Panels of swatches salvaged from surplus military gear were laced together into bodycon tube dresses, or used to create the brand’s signature bombers, featuring a splicing vertical zip down the back. These camo tones were tempered by the hippyish flair of loose-fitting shirts and sleek column dresses in kaleidoscopic paisleys, illuminated by the toadstool lamps lining the runway. It set the tone for the evening-ready sensuality of diaphanous checkerboard knits and halterneck string bikinis in denim, paisley and bright faux fur.
RANRA
Known for its performance-informed, sustainably-crafted menswear made with the fickle climates of both Iceland and London in mind, Arnar Már Jónsson was never a brand that you’d have instinctually associated with colourful expression. Under its new name, though, that seems to have changed. Whether it was a conscious statement on the brand’s new dawn or not, for its very first runway presentation as a contestant in the Zalando Sustainability Award, Reykjavik/London-based label RANRA leaned full tilt into a rainbow spread of hues.

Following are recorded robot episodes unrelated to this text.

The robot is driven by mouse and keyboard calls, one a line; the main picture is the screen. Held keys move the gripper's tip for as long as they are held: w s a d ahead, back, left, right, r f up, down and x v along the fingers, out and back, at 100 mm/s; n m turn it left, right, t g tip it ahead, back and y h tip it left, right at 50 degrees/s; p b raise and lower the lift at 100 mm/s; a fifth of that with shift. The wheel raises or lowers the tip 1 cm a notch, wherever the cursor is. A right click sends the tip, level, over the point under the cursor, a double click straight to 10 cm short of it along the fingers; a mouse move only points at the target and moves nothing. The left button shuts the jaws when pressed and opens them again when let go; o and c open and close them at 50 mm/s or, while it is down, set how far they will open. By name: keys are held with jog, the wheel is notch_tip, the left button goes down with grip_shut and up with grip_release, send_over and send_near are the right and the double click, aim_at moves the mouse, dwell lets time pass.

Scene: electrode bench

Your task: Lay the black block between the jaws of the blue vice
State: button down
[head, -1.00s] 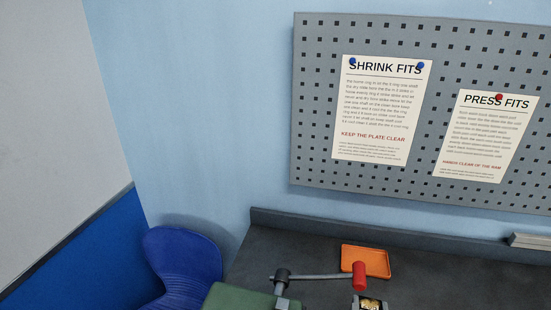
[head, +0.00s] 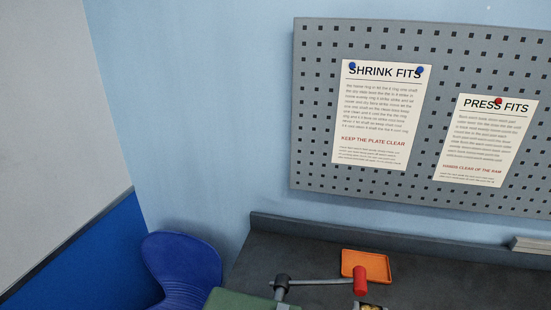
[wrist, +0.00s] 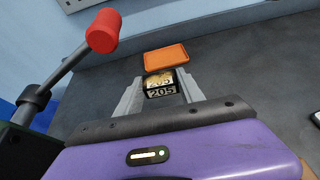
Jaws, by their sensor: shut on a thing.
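My gripper (wrist: 162,88), with a purple body and grey fingers, is shut on a black block (wrist: 161,93) marked 205 in white. The block sits between the fingertips and has a gold-coloured, also numbered face on its upper side. In the head view only a little of the gripper and its gold-topped load shows at the bottom edge, right of centre. The blue vice is not in sight in either view.
A green machine (head: 240,299) with a grey lever and red knob (head: 360,280) stands close left of my gripper. An orange tray (head: 366,265) lies on the dark bench (head: 300,250) beyond. A blue chair (head: 182,270) stands left.

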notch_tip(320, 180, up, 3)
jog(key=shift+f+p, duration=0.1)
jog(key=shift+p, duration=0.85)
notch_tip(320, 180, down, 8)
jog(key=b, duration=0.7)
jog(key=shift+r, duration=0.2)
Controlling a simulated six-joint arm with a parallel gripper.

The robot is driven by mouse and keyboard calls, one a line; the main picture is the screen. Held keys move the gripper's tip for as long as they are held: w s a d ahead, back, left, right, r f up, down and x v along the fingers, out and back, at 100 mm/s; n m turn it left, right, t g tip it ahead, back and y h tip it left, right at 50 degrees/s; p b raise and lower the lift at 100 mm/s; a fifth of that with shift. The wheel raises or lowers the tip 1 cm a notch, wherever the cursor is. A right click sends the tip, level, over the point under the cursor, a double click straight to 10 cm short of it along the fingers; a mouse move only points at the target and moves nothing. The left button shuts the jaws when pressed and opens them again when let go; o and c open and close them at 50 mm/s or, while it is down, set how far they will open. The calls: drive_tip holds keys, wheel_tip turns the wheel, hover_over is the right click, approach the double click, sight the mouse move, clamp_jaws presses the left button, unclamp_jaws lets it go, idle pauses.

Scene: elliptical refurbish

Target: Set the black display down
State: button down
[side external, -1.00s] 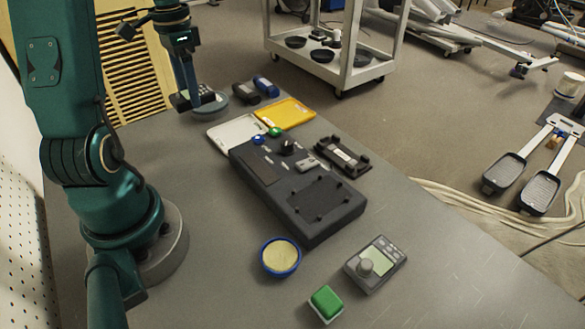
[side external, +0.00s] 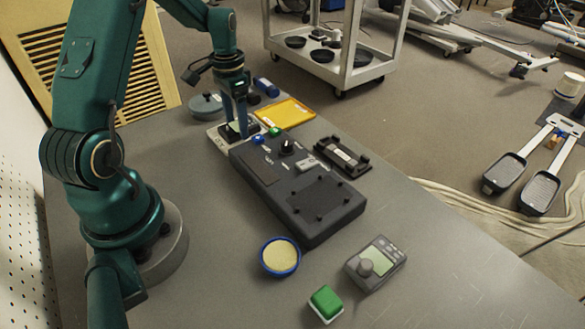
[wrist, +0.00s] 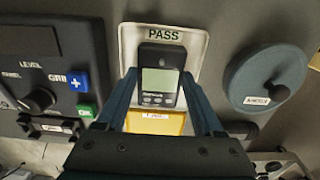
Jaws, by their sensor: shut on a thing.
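The black display (wrist: 162,80), a small dark unit with a pale green screen, is between the fingers of my gripper (wrist: 160,76). My gripper (side external: 236,133) is shut on it and points down over the white tray. The white tray (wrist: 130,42), marked PASS, lies under the display in the wrist view; its corner also shows in the side view (side external: 217,142). The display is at or just above the tray; I cannot tell if they touch. In the side view my fingers hide most of the display.
A yellow tray (side external: 287,113) adjoins the white one. The large black console (side external: 300,190) with knob and buttons is close in front. A grey round lidded piece (side external: 205,106) stands behind. A black bracket (side external: 343,157), blue bowl (side external: 280,257) and grey meter (side external: 376,263) are farther off.

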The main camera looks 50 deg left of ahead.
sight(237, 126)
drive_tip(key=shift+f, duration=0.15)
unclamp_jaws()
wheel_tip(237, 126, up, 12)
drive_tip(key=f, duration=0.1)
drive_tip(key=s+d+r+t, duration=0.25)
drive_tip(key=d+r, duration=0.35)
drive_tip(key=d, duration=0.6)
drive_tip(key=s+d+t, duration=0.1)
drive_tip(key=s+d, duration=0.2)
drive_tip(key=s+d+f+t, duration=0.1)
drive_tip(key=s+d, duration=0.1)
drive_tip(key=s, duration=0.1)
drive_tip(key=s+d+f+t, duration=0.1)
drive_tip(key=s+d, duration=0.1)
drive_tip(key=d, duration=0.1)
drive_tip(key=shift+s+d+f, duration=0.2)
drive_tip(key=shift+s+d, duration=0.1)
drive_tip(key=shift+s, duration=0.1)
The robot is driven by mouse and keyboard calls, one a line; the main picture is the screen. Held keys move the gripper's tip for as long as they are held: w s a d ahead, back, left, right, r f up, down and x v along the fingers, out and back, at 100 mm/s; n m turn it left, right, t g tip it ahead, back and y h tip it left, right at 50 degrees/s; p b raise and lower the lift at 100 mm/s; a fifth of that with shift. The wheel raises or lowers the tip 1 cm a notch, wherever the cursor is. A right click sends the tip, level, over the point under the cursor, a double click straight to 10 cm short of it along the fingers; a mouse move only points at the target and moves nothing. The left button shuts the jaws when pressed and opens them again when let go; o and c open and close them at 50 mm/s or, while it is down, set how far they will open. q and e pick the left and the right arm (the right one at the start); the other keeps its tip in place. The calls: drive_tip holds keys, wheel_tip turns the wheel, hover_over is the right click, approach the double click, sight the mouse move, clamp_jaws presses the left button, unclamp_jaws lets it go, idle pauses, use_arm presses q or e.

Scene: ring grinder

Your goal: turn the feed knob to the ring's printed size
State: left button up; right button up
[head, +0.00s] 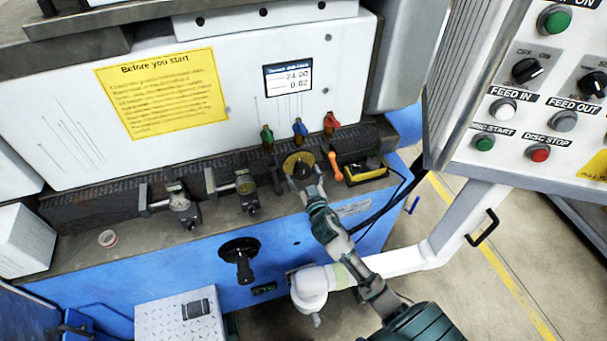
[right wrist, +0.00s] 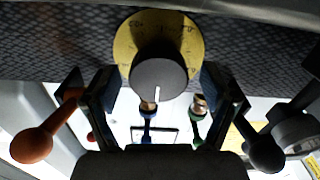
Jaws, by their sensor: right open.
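The feed knob is a black round knob (right wrist: 158,80) with a white pointer line, in front of a yellow dial (right wrist: 185,38). In the head view the yellow dial (head: 291,160) sits on the machine front, with the knob partly covered by my gripper. My right gripper (head: 308,188) is open at the knob. In the right wrist view its fingers (right wrist: 158,92) stand on either side of the knob, with gaps visible. A small pale ring (head: 107,238) lies on the ledge at left; its print is unreadable. A display (head: 288,79) reads about 24.00 and 0.02. My left gripper is out of view.
Green, blue and red valve levers (head: 299,128) stand above the dial. An orange-handled lever (head: 334,165) is close on its right, gauges (head: 180,203) on its left. A black handwheel (head: 239,252) is below. A button panel (head: 535,110) stands at right.

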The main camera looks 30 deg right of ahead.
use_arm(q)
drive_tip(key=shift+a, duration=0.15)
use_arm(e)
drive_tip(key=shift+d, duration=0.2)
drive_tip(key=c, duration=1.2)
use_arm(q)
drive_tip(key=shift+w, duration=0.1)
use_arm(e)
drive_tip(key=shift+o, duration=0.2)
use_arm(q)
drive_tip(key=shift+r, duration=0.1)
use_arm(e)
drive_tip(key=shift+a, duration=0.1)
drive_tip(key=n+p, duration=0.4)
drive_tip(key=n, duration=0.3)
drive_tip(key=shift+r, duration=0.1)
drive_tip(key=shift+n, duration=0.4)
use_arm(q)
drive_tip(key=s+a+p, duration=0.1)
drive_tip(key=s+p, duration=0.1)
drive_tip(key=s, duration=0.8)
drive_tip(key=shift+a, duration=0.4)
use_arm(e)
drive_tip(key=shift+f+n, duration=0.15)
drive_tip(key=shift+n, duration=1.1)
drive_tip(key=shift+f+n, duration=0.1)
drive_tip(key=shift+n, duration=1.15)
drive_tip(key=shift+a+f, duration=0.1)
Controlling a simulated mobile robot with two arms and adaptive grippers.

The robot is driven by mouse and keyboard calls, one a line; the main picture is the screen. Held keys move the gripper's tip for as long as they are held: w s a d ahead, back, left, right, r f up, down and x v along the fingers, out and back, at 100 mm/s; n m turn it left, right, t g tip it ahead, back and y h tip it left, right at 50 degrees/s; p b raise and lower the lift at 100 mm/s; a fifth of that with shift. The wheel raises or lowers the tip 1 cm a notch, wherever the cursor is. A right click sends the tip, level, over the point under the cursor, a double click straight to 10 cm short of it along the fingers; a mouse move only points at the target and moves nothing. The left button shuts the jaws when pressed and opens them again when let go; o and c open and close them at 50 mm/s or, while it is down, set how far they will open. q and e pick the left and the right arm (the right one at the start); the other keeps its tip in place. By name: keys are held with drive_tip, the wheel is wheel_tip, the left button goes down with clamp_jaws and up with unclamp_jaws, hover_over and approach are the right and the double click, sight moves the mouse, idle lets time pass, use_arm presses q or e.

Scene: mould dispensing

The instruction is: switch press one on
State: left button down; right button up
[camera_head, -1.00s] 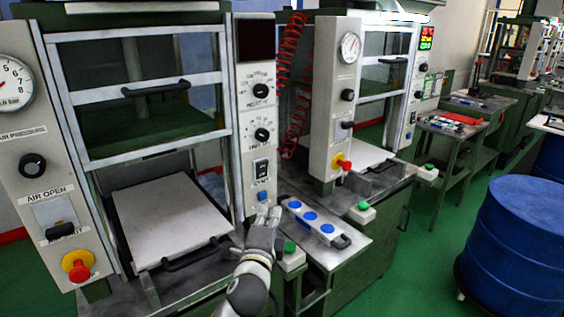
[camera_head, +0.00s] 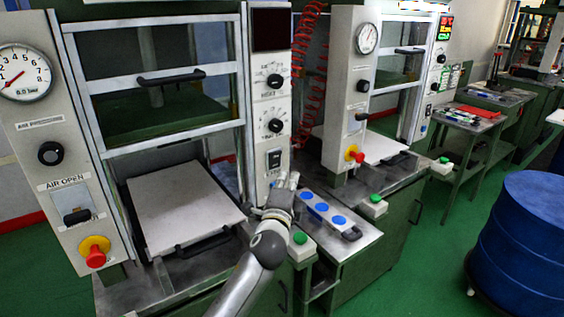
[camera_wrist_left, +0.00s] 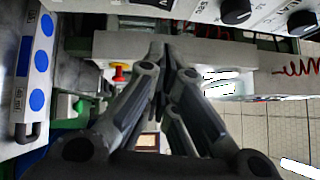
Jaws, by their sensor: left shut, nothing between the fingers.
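The near press on the left has a control panel (camera_head: 272,100) on its right post. The panel carries a dark, unlit display (camera_head: 272,29), two black dials and a black rocker switch (camera_head: 275,158). My left gripper (camera_head: 288,180) is just below the rocker switch, at the lower end of the panel, with fingers pointing up. It is shut and empty; contact with the panel cannot be told. In the left wrist view the closed fingers (camera_wrist_left: 166,62) meet mid-picture, and panel dials (camera_wrist_left: 236,12) show at the top. My right gripper is not in view.
A second press with a lit display (camera_head: 446,25) stands to the right. A grey strip with blue discs (camera_head: 322,208) and a green button box (camera_head: 300,243) sit beside my gripper. A red knob (camera_head: 95,256) is at left, a blue drum (camera_head: 525,240) at right.

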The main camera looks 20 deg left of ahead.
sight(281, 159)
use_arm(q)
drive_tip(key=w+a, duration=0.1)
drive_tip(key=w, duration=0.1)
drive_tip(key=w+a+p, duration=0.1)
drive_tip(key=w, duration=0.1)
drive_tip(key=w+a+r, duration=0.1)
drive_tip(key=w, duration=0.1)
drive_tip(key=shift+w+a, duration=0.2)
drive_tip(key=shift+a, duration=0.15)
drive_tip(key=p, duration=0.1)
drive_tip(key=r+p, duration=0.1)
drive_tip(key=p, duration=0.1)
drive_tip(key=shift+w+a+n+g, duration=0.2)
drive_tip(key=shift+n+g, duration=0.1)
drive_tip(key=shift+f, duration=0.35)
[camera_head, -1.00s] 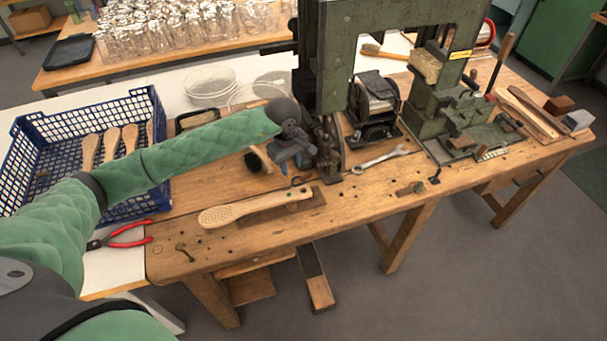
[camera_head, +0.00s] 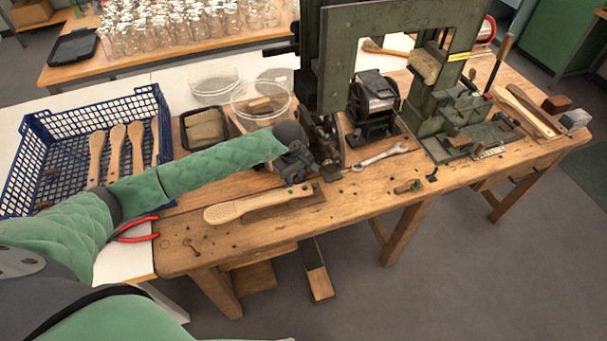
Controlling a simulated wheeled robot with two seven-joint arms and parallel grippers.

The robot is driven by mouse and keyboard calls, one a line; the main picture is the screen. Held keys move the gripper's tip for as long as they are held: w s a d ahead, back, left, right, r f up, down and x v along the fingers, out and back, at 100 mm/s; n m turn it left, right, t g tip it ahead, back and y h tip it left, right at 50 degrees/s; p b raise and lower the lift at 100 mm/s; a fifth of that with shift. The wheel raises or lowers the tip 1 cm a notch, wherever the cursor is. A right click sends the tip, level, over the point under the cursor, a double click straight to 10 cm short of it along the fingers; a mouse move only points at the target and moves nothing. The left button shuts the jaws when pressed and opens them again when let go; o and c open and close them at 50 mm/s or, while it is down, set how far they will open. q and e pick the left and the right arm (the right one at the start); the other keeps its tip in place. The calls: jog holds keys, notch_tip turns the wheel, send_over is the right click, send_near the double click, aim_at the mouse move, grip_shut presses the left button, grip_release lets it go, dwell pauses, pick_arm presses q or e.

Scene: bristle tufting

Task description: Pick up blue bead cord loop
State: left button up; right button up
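My left gripper (camera_head: 298,172) is low over the workbench, beside the foot of the green machine and just behind the handle end of the pale wooden brush (camera_head: 250,205). Its fingers are small, dark and seen from behind the wrist, so I cannot tell whether they are open or shut. I cannot make out the blue bead cord loop now; the spot where a small dark blue loop showed earlier is at the fingertips and mostly covered by them. The brush lies on a dark wooden block (camera_head: 312,197) on the bench. My right gripper is not in view.
A blue crate (camera_head: 60,122) with wooden brush handles stands left. Red-handled pliers (camera_head: 138,229) lie near the front left. The tall green machine (camera_head: 338,60) rises close behind the gripper. A wrench (camera_head: 380,157) lies to the right. Clear dishes (camera_head: 262,112) stand behind.

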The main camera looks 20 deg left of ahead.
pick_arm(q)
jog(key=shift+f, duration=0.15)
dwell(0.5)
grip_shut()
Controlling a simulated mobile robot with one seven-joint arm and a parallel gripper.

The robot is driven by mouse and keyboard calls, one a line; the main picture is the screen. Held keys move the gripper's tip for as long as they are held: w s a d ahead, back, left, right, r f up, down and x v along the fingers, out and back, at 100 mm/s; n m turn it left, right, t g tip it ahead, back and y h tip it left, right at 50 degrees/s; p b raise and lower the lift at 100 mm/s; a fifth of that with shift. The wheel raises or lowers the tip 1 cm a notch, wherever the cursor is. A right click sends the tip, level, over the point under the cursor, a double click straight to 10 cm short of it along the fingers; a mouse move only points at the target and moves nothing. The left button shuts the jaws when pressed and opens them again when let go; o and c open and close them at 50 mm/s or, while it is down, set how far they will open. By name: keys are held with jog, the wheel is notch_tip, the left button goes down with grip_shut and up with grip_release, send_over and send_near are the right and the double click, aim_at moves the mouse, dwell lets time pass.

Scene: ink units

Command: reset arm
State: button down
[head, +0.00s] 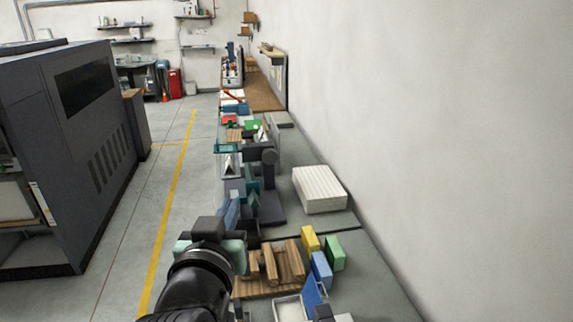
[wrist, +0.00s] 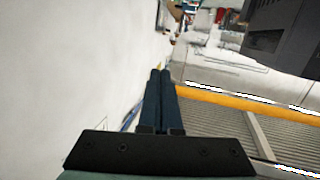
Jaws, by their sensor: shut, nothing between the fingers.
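My gripper (wrist: 160,73) shows in the wrist view with its two dark fingers side by side and pressed together. Nothing is between them. In the head view my black arm rises from the bottom, left of centre, and ends at the left edge of the bench (head: 385,285). The fingertips cannot be made out there. In the wrist view the fingers point along the room, with the pale wall (wrist: 70,70) on the left and the floor on the right.
A wooden rack (head: 291,262), yellow (head: 310,239), blue (head: 322,268) and green (head: 335,253) blocks stand right of my arm. A white stack (head: 319,190) lies farther back. A large dark machine (head: 60,150) stands left. The floor (head: 150,190) between is clear.

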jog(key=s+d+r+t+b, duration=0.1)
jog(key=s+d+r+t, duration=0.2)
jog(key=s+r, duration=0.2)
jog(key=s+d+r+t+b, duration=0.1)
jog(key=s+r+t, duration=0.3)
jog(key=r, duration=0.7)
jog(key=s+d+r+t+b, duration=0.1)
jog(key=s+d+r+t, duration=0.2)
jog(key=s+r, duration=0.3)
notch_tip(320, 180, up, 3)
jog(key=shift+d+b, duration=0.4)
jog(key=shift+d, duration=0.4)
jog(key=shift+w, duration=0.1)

The direct inspiration for this season’s mint ice cream hoodies and denim bombers, mandarin and strawberry panelled Harringtons, rose short-shorts, lavender tactical vests, and forest and moss green technical trousers were in fact huldufólk. According to this season’s show notes, these are the ‘hidden people’ of Icelandic lore that “look and behave just like humans, but are slightly happier, more beautiful and better dressed”. To be sure, the audience was all the happier for seeing these candy-hued outfits – the striking effects of which, it should be noted, were achieved using the brand’s stringent natural dyeing techniques – so much so that they took home the prize, winning €20,000 and the chance to create an exclusive, responsibly produced capsule for the pan-European e-tailer. Skål to that!